Listed below are entries; give the number of lines among them that include "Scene", and only that number.
########
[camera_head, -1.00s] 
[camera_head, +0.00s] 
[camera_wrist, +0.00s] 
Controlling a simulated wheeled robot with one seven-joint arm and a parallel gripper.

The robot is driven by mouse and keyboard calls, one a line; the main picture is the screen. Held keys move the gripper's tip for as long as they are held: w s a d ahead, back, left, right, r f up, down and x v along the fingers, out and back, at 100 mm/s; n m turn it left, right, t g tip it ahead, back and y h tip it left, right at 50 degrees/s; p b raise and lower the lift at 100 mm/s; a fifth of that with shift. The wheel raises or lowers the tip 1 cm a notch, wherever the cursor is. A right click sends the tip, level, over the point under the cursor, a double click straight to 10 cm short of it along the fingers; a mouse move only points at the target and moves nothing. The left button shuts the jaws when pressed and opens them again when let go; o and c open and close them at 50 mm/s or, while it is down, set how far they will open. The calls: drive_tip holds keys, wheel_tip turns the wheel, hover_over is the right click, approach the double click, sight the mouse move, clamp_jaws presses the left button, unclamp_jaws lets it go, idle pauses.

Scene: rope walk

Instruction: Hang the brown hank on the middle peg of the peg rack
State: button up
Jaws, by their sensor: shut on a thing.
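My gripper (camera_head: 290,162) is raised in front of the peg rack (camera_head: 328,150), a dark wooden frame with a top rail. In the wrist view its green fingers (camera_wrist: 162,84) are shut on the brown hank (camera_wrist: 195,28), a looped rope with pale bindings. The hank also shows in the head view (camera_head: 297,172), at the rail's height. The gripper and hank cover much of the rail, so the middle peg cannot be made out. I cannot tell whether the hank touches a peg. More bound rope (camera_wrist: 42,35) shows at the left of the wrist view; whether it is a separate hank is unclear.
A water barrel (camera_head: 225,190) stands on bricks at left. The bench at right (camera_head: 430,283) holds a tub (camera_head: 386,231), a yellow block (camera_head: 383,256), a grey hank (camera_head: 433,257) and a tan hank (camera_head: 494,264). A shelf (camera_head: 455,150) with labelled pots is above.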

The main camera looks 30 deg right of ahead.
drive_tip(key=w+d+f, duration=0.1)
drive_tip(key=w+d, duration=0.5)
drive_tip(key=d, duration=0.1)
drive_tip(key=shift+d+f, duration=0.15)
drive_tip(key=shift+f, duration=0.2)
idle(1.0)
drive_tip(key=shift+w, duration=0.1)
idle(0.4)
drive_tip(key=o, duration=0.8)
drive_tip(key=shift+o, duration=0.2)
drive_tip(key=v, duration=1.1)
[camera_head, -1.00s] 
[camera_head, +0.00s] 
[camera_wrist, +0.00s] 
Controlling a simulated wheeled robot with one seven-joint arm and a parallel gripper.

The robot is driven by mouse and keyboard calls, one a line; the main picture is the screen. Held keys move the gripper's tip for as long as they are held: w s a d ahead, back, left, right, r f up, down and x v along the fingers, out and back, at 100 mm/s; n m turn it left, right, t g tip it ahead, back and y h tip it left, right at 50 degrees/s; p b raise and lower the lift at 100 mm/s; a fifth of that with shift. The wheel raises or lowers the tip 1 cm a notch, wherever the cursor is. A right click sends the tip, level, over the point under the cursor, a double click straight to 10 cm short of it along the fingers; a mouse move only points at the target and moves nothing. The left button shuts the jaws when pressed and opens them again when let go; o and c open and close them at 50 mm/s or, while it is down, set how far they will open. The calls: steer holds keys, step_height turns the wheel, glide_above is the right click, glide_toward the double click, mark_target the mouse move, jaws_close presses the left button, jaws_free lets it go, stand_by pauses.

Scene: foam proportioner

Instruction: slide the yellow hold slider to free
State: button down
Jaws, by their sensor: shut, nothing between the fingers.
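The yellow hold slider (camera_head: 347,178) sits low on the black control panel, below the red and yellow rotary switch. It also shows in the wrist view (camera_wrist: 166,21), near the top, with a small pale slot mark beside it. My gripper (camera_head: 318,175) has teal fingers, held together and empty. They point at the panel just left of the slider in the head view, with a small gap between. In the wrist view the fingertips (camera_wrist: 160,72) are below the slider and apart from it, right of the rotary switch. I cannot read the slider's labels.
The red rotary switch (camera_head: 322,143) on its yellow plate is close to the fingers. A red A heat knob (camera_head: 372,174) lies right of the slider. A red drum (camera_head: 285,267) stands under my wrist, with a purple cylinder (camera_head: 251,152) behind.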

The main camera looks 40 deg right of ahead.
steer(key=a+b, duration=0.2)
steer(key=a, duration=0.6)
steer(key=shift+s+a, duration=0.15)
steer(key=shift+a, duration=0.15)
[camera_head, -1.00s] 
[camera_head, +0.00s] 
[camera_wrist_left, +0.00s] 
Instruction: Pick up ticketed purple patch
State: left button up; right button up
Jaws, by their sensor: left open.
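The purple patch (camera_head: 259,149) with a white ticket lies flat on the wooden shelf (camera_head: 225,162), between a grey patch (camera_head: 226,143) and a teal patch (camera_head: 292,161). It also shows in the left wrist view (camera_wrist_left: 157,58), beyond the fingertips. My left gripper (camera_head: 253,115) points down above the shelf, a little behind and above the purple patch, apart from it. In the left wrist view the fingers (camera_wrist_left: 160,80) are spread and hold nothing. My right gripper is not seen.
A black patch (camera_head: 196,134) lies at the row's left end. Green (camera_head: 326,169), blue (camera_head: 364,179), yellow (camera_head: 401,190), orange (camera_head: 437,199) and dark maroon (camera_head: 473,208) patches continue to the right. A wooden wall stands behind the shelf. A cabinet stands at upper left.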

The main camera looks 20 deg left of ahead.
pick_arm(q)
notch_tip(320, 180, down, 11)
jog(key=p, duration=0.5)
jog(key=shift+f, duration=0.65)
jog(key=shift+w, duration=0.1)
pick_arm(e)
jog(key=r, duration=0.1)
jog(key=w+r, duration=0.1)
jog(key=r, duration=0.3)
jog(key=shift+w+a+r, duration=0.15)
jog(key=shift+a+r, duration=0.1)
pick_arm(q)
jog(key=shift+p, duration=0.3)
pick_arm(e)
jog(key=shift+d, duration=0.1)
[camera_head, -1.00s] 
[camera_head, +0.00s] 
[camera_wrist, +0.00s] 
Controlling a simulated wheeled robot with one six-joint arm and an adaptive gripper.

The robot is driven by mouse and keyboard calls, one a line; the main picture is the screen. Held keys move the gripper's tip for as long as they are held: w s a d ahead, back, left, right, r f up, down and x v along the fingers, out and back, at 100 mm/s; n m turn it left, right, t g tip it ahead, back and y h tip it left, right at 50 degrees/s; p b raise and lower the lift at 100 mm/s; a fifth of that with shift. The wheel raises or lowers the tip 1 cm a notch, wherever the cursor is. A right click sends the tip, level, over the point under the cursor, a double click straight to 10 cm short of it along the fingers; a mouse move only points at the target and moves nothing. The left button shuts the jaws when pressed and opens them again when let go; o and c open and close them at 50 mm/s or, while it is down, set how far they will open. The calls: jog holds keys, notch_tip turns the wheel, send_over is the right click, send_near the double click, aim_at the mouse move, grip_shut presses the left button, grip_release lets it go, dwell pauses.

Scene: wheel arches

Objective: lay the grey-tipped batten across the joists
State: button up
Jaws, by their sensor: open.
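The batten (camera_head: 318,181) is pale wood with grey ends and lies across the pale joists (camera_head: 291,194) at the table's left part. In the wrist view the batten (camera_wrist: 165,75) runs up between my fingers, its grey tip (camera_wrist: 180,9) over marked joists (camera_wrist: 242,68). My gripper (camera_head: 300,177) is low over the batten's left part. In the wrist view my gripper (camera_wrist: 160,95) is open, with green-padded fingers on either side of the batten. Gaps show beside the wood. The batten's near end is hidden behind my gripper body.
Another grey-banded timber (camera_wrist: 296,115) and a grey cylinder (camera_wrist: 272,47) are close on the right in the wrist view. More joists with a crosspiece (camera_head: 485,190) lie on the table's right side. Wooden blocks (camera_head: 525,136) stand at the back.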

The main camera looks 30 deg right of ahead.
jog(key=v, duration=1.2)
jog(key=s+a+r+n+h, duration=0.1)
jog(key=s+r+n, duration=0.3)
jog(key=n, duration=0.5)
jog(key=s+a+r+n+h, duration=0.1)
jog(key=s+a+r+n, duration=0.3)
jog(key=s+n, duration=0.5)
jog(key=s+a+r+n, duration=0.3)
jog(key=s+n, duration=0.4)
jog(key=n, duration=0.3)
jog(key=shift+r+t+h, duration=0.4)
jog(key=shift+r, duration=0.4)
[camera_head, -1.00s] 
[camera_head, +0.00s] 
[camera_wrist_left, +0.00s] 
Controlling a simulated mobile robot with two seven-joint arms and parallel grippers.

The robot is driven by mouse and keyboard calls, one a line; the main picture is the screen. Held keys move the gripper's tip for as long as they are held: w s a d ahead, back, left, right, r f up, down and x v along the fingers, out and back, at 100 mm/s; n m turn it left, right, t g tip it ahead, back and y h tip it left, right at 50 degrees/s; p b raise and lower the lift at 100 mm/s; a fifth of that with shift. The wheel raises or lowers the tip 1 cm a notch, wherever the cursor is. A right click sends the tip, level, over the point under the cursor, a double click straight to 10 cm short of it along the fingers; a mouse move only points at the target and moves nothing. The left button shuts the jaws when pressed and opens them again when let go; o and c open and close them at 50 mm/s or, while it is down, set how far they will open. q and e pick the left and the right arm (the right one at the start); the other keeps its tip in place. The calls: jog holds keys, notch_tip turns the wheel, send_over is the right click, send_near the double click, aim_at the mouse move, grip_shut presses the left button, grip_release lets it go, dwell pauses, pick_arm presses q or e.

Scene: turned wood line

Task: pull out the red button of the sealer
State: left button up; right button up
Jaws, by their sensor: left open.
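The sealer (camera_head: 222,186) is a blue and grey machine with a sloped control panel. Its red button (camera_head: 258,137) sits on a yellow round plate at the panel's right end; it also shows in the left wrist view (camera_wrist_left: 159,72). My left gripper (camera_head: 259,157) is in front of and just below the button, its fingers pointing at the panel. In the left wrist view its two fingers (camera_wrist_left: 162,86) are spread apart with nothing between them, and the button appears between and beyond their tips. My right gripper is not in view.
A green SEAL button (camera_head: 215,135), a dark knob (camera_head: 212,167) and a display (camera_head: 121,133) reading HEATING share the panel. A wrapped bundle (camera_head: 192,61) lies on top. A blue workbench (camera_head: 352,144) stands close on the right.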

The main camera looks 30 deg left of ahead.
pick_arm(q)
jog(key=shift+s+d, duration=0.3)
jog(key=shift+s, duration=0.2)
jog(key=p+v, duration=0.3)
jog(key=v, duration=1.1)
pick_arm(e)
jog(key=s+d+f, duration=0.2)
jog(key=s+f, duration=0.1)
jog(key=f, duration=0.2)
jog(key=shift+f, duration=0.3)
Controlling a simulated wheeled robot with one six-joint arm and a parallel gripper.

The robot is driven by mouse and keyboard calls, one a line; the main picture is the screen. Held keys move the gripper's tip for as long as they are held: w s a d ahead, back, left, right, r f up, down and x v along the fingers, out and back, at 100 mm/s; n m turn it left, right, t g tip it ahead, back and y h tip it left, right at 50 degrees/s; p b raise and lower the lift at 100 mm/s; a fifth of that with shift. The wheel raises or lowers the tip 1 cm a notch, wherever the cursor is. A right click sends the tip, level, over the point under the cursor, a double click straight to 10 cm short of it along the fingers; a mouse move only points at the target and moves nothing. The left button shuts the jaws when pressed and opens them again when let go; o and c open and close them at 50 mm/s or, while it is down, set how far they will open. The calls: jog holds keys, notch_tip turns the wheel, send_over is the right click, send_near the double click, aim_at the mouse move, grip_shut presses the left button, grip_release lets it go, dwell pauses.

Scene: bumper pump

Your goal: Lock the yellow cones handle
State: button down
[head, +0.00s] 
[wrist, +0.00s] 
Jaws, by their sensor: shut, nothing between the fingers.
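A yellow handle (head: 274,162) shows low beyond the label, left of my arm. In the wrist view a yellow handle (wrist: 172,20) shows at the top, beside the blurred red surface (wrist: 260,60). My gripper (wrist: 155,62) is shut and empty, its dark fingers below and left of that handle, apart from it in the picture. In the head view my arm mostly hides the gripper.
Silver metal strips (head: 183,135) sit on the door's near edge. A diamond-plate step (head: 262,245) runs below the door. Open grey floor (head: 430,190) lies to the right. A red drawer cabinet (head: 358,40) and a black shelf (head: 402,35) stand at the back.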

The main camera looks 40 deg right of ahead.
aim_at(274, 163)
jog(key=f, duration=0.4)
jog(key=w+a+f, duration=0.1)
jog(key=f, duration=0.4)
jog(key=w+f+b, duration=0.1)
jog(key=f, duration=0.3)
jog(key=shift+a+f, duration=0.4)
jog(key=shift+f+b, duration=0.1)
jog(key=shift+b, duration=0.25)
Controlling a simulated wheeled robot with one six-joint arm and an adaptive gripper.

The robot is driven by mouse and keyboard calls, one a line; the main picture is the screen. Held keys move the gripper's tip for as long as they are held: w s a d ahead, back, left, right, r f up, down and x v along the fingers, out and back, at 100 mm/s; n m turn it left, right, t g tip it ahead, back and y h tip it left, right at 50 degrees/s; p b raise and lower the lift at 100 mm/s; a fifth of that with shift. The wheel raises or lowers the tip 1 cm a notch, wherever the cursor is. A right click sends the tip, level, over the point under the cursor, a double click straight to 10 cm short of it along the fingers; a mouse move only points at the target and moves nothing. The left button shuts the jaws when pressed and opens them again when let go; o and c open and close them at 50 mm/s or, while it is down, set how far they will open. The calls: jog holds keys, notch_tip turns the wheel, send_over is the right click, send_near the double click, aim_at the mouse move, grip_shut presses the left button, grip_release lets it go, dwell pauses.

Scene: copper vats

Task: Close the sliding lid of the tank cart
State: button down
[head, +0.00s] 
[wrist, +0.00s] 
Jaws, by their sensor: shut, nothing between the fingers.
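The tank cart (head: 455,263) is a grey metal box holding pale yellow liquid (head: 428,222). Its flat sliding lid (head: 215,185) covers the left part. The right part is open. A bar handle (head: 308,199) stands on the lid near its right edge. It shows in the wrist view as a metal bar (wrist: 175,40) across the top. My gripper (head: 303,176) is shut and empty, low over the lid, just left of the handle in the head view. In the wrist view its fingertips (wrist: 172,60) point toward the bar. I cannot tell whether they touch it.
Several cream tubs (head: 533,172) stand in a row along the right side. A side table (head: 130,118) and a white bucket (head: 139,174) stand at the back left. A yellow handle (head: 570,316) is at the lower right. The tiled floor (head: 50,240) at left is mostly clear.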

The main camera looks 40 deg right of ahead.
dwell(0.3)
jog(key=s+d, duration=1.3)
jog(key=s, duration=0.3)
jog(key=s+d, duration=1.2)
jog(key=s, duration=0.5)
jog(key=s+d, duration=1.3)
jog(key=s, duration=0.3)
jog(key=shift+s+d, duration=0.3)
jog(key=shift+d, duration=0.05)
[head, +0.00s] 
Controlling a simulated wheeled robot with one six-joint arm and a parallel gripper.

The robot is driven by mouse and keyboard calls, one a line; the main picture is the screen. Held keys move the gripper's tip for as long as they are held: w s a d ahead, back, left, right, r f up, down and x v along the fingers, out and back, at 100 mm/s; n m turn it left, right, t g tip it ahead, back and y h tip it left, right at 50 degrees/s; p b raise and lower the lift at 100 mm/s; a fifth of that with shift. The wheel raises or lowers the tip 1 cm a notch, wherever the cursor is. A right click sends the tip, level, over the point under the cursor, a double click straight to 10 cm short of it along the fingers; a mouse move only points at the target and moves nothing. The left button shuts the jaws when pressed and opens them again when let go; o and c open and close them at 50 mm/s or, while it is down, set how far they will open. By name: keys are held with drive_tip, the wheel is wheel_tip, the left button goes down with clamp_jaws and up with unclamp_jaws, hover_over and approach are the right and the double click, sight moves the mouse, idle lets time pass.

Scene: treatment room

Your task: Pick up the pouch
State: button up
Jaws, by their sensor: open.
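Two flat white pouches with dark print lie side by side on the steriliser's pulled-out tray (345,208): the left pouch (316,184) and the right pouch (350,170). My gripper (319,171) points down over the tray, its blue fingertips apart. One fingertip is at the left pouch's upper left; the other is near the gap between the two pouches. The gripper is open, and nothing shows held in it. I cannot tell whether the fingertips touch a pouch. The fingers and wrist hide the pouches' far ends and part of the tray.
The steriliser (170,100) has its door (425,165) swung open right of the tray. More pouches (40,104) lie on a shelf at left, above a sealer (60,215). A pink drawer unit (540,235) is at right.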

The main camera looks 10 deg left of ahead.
########
▸ Written solution: 7